Cause follows effect with the same iron inevitability in elfland, beyond the fields we know, as here on earth, if not moreso.  What makes elfland elfish is not that anything can happen — that is most clearly not the case — but that the causes of wonders are hidden from mortals — as they are on our world — until and unless they are revealed by the riddle, a prophet, a dream, a benevolent spirit, or, as in our world, in the writings of an ancient book reporting riddles, prophecies and dreams inspired by the spirit.

So it is an unsatisfactory ending if the hugging of the cruel older sister does not stop the fall of the house, despite that the vision said it would. It is unsatisfactory if the house is not a living spirit of its own, above and beyond being merely a flatfooted allegory for the unity of the family.

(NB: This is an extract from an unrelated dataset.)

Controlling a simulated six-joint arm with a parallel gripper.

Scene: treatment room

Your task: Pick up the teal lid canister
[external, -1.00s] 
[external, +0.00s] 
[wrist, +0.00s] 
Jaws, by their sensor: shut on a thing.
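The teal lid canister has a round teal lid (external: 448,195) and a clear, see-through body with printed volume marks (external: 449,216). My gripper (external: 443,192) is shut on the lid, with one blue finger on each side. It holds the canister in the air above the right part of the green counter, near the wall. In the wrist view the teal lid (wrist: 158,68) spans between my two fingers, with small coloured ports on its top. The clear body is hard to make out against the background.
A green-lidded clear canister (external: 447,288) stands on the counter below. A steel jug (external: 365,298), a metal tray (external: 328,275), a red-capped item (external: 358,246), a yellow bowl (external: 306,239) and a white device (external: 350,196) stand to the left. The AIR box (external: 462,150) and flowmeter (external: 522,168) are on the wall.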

The magic of Mirabel opening the door at the end should have granted her, at long last, the magical gift that was hers, and it should exist both in the story as a story element (let us say, the ability to repair cracked and damaged things at a touch) as well as being an allegorical element outside the story, showing how her perseverance exposed the hidden cracks in her family unity and cured them.

Or if she were to continue with no gift, that should have been explained as well, and made clear why the house (or whatever angelic and elfish power was behind the house) willed it to be so. But it needed to be addressed and answered within the story, not as a cheat which even the loose rules of Magical Realism should not excuse.

Nonetheless, witty, charming, heartwarming, fun, with a bland and boring but non-offensive moral message praising family life and self-esteem, ENCANTO is a good and workmanlike product from Disney, and could have been great, but is not.

Enchantment come from showing, not telling. Showing draws the viewer into the world of imagination, and allows him to dwell there, refreshed. Telling merely informs him that others, in theory, have done so.

ENCANTO  had all the elements necessary to brew a love-charm, but recipe was not followed, and so the enchantment is lost.

But the film still holds charm, and is well worth seeing. Is it not Disney’s best effort, but it is above their average.